TASK BRIEF:
Find how many lines hold the word "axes". Give only the number.

DATA EXTRACT:
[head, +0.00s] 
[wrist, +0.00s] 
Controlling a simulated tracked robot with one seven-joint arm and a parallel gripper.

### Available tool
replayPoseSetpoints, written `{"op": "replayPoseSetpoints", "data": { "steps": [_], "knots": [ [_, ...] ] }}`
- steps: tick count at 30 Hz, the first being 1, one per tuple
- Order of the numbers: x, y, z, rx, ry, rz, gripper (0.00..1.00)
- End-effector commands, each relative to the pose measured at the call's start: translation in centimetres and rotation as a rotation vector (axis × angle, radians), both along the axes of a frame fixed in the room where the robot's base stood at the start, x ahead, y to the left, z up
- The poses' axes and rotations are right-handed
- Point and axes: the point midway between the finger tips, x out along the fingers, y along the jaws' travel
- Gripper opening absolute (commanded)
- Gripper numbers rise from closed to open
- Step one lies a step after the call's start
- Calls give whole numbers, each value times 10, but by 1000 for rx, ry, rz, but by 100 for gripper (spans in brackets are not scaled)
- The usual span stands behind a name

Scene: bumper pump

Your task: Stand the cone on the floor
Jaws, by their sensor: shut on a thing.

ANSWER IN FULL:
3